Give again only those lines from the start of the entries through the line holding "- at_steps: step", leaving them as they are.
- - -
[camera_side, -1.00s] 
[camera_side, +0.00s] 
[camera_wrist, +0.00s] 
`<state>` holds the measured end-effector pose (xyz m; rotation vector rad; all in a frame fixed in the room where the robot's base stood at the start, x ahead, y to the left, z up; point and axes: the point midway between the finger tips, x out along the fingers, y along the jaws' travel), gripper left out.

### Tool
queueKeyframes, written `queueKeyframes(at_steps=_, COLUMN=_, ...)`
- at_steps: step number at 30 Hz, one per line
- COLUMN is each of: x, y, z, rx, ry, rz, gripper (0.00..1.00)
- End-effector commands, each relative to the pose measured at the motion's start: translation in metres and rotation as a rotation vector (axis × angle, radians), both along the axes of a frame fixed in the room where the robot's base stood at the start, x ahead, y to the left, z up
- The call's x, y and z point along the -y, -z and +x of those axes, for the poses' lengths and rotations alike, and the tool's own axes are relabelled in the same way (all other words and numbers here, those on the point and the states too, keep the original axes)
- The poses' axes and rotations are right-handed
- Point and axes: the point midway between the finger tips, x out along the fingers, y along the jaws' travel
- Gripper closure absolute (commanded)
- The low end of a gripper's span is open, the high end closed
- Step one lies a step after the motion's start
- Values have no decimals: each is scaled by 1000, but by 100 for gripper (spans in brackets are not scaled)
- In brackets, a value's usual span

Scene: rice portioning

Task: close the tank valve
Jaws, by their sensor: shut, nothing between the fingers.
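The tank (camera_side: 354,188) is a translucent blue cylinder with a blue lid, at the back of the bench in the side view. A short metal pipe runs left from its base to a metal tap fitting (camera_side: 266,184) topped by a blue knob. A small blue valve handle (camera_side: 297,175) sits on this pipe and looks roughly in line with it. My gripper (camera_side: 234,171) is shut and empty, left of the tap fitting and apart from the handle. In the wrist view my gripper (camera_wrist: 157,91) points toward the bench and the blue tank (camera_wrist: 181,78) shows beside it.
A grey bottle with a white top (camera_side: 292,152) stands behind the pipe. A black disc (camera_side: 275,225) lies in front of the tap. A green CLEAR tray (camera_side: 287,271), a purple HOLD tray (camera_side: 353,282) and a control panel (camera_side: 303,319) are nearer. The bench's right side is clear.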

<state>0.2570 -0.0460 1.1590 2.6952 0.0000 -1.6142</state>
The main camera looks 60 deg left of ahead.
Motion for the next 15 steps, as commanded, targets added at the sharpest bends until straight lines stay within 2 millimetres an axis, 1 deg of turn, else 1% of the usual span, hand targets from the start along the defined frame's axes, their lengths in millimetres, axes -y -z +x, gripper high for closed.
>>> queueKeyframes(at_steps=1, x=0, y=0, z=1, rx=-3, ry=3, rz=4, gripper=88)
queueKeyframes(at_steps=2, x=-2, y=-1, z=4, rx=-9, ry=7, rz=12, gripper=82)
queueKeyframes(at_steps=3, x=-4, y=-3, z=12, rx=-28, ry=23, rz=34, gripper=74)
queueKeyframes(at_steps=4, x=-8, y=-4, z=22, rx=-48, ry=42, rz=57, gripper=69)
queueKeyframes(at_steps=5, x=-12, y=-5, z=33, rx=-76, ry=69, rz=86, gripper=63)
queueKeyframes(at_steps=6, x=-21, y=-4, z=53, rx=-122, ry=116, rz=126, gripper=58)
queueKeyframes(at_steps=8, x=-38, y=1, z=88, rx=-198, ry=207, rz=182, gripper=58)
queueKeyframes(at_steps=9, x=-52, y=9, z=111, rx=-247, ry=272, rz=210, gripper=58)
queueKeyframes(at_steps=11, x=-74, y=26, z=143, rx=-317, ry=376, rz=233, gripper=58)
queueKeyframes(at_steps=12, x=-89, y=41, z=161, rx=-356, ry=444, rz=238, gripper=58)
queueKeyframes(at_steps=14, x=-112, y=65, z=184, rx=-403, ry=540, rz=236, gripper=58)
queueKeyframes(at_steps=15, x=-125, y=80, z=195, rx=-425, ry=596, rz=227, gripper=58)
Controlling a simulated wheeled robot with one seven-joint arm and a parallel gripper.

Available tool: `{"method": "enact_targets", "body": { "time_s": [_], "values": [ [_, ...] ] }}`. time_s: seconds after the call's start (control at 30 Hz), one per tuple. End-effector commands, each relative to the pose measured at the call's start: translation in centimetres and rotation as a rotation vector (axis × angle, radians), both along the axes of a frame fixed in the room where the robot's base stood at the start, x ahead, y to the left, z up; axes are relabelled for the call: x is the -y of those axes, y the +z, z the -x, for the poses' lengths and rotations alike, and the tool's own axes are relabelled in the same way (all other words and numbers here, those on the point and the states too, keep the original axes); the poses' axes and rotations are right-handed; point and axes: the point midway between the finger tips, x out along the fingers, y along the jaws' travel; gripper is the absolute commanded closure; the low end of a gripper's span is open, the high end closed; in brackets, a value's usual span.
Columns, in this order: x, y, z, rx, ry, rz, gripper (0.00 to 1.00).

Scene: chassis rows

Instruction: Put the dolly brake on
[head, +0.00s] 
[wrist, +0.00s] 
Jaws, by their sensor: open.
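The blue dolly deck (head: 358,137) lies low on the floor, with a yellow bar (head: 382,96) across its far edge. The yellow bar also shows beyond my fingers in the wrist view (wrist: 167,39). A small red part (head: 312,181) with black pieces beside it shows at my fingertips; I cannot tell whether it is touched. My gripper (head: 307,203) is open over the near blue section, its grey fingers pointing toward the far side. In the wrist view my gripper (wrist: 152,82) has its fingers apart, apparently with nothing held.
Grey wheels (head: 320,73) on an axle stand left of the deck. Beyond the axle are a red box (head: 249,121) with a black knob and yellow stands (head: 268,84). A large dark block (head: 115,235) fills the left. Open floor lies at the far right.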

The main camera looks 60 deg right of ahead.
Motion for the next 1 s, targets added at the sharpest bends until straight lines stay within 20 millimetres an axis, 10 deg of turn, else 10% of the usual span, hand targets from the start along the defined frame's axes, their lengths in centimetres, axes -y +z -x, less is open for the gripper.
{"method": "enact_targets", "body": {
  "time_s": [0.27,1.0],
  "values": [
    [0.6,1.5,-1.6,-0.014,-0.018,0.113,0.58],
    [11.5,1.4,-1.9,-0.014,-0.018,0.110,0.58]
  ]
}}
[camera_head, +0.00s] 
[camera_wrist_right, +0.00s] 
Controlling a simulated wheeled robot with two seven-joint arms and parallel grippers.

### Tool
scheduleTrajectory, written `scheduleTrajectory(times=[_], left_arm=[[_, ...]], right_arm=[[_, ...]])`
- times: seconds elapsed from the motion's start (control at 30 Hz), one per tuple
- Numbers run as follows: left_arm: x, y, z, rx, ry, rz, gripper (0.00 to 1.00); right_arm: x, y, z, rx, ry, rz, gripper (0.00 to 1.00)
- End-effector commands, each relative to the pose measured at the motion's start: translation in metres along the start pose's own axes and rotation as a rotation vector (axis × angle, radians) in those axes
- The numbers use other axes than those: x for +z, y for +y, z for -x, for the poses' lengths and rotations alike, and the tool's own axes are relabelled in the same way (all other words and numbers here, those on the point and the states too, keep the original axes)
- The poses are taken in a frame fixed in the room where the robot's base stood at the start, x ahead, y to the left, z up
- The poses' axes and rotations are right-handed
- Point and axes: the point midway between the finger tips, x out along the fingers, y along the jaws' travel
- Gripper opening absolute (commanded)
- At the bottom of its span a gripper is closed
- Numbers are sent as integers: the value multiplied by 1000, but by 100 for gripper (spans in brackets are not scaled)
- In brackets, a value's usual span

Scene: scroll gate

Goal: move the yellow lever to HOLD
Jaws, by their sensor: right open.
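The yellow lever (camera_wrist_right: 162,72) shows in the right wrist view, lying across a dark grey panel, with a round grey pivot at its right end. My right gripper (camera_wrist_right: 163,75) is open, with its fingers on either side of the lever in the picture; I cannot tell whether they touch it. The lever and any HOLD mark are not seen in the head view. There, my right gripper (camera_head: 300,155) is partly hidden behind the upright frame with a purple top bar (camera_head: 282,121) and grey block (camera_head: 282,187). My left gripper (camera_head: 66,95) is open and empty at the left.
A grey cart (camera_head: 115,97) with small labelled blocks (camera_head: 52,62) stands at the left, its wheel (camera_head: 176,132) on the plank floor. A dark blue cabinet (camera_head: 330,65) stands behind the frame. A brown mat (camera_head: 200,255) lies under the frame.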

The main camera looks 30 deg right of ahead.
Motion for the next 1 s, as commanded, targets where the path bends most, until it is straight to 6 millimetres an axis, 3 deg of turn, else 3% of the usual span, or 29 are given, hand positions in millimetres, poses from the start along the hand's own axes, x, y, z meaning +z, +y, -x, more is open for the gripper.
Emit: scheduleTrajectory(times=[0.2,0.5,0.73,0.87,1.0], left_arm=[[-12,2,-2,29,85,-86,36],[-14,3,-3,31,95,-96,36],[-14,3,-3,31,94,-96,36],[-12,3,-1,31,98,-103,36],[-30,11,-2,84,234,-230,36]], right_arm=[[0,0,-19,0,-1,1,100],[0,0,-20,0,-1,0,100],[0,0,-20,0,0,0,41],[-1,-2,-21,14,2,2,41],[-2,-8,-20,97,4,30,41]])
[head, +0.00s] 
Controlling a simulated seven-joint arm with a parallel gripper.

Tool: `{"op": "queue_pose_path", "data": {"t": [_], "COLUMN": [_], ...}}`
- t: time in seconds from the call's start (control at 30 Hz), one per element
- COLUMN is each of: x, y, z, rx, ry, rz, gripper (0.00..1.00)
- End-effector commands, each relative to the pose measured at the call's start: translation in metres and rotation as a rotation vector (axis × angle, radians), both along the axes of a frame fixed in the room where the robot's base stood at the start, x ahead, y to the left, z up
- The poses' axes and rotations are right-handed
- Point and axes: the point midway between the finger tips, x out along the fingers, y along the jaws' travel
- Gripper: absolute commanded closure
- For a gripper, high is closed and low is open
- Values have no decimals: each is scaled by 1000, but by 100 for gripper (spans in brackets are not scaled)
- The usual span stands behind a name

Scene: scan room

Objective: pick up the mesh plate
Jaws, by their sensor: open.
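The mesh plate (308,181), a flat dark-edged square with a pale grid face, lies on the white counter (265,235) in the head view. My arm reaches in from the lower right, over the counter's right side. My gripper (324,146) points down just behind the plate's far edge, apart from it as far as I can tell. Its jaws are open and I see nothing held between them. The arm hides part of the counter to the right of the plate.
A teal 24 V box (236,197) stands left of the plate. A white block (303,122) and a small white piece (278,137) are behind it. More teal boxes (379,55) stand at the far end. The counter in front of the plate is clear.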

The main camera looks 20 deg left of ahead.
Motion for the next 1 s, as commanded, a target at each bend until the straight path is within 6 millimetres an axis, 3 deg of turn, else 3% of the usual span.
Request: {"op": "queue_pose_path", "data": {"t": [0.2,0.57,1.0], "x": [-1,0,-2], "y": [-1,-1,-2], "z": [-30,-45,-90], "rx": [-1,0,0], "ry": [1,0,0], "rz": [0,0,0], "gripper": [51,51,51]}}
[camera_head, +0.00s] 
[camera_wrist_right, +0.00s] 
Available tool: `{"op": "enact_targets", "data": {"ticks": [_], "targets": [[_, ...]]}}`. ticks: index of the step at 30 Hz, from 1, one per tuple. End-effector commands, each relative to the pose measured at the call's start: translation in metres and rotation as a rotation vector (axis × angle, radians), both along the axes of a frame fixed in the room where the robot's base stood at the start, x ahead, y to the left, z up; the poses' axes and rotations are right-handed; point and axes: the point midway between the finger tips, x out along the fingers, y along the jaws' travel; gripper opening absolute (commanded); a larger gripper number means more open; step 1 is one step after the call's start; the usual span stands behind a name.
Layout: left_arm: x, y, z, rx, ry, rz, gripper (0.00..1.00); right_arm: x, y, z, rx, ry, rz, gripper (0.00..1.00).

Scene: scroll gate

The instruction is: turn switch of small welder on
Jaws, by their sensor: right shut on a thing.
- - -
## SOLVED EXERCISE
[camera_side, -1.00s] 
[camera_side, +0.00s] 
[camera_wrist, +0.00s] 
`<state>` holds the measured end-effector pose (xyz m; rotation vector rad; all in a frame fixed in the room where the robot's base stood at the start, x ahead, y to the left, z up; point and axes: the point midway between the finger tips, x out along the fingers, y along the jaws' travel), gripper left out.

### Tool
queueKeyframes, written `queueKeyframes(at_steps=_, COLUMN=_, ...)`
- at_steps: step number at 30 Hz, one per line

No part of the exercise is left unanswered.